I’ve wanted to go to Milford since I was a kid, looking at vintage pictures of ’67 Camaros and ’68 Corvettes being fined tuned for mass production, and there I was, making a few of GM’s finest engineers nervous by testing the latest PPV’s.
Drive A Cop Car
This was something else that I’ve always wanted to do as well –drive a cop car. Apart from the fact that they could legally walk around with a pistol on their hip, I wasn’t ever interested in becoming a police officer. So in order for me to have the opportunity to drive one otherwise, I’d have to steal it. I’m pretty ballsy, but I’m not stupid, nor a criminal so I never bothered to try.
However, during my early twenties, I’ve had my fill of sitting in the back of police cruisers, being charged of operating a bright red T/A while under the influence of a heavy right foot, also known as “speeding,” evidently. It was either that, or the result of the after-hours massive burnouts I would do in parking lots with the other local hot shoes looking on. Luckily, Johnny Law was never around for my late-night, unsanctioned, quarter-mile drag racing antics (in trafficless, non-residential, industrial parks). But I digress.
Tour East And West Coasts
Last summer I had the opportunity to drive along both coasts of the United States, although in less-than-exciting rental cars; a Nissan Altima in Southern California and a Toyota Camry along the East Coast. The cars were dreadful, but somehow that didn’t seem to matter given the circumstances.
If I were to pick between the two (coasts, the cars were irrelevant), I’d have to pick the Pacific Coast Highway at sunset during the weekend. It was absolutely epic. It’s one of the few things in life Midwesterners like myself need to experience at least twice, I’ll just have to do it in a real car next time.
Getting Salty At Bonneville
Then there’s Bonneville; a dried up, salt covered lake bed in Utah, and a place where land speed records are set every year. I can’t see how any gearhead would not want to go there. Spanning miles of a smooth salty surface, mountains, and usually a clear blue sky, the scenery looks like something out of a dream. As a bonus, apparently it’s free to show up and drive your car as fast as you want. It’s a no-brainer, really. I have yet to go, but I will eventually.
There’s a countless number of other activities that I need to participate in as well in the coming years; including The Midwest Musclecar Challenge, The Bandit Run, and since I can’t see myself attending the 24 Hours of Le Mans in France anytime soon, I’ll just have to settle for the 24 Hours of Lemons.
For those of you that still haven’t heard of it, it’s basically a 24-hour race between fields of home-built, sponsor-less jalopies driven by racers of varying talent. Some of which have no racing experience at all, so it’s actually kind of dangerous –perfect for a fearless guy like me. The stipulation is that your car cannot be valued at more than $500, it must have a roll cage, and be stripped of any glass including all lights and windows, among meeting other requirements.
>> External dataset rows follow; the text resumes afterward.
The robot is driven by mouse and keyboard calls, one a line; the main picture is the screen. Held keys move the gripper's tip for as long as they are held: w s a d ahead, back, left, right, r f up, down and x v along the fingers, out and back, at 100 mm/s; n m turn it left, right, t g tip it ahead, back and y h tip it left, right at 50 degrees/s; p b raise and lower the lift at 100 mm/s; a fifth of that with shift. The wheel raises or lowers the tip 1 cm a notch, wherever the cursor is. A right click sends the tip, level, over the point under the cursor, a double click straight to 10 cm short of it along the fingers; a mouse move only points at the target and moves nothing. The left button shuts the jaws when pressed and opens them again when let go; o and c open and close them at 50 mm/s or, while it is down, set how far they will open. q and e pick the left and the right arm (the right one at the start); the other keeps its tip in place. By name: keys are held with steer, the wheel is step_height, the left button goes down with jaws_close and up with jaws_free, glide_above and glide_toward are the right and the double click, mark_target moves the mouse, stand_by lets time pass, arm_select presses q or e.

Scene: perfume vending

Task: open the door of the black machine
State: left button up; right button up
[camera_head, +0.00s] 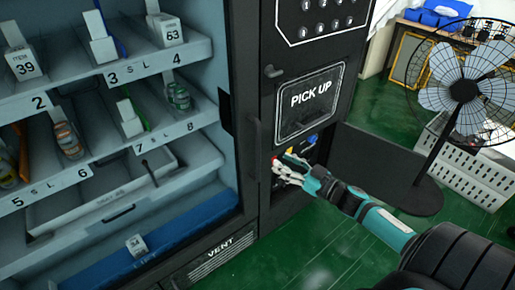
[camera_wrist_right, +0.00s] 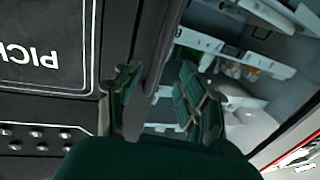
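The black machine (camera_head: 252,60) fills the left and middle of the head view, its lit shelves showing at the left. A dark vertical handle (camera_head: 254,135) stands by the edge between the shelf side and the control panel. My right gripper (camera_head: 280,172) is in front of the lower panel, below the pick-up window (camera_head: 310,102). In the right wrist view its two fingers (camera_wrist_right: 158,95) are spread apart, with a dark upright bar (camera_wrist_right: 158,50), seemingly the handle or door edge, between or behind them. Contact cannot be told. My left gripper is not in view.
Red, yellow and blue buttons or plugs (camera_head: 312,139) sit beside the right gripper on the panel. A standing fan (camera_head: 464,90) and a white crate (camera_head: 470,165) are at the right. Green floor (camera_head: 310,245) lies clear in front of the machine.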

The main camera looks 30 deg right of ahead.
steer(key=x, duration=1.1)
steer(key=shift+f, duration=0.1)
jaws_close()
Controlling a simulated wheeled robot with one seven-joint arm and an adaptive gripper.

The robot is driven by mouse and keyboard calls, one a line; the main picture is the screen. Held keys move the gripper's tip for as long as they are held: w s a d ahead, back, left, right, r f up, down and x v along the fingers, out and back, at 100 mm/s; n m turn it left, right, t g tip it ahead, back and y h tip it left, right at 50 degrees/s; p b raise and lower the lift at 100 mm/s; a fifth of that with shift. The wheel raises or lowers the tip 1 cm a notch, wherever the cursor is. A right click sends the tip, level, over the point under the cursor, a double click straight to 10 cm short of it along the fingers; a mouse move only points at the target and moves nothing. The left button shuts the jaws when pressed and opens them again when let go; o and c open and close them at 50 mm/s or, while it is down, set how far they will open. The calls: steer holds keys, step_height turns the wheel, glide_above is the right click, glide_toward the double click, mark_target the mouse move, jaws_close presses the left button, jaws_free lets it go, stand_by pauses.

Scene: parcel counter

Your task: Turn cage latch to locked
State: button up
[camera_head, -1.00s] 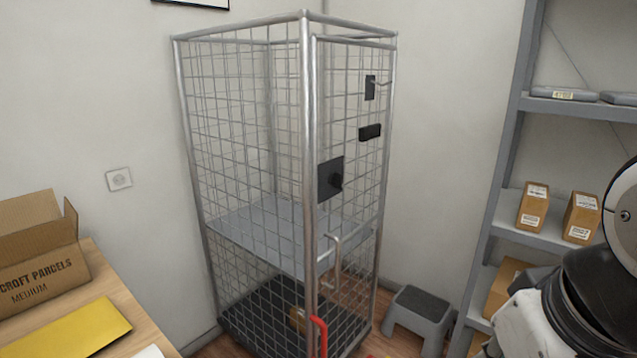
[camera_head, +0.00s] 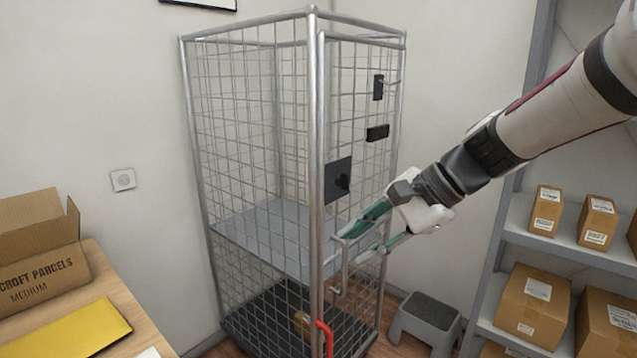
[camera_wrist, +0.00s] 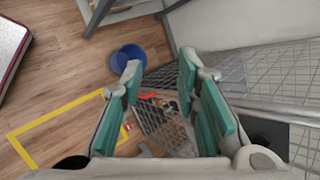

If you do manage a victory in one of the many categories, you’ll receive a trophy and a cash prize ranging anywhere from $500-1501, all in the form of nickels, of course. It’s clearly a competitive sport that isn’t taken too seriously. This is kind of how I roll anyway. All I need is a jalopy that can take a beating, handle decently, and offer reliable power, any suggestions?
Coast To Coast
I think the last eventual achievement that comes to mind as I write this, but the first that still tops my list, is a coast-to-coast road trip. Obviously a Japanese family car won’t do, and although I currently have a pick of three cars in my personal stable that don’t fall into that category, I’d still prefer to do it in an old-school musclecar –something along the lines of a’69 Camaro with LS power.
At this point, I’m sure you’re probably wondering why I’m even telling you this. Well as I’m approaching 32 years of age, it’s become quite apparent to me that life moves too quickly. Many of us are stuck in dead-end jobs we hate, married to a spouse we can’t stand, or have tons of bills, and seemingly will never get out of debt. I don’t have these problems, but unfortunately for many Americans, some suffer from all three.
The only real cure for this is to take charge of your life; go back to school, seek marriage counseling, and quit buying crap you don’t need. Most of it is probably made in China anyway. Finally, when you get that annual vacation from work, do something useful with it. Don’t waste it by being a couch potato, or having a 14-day alcohol-fueled bonfire party with your friends. Read a book, travel. Finish your project car and hit the road. Life is too short, so why waste it?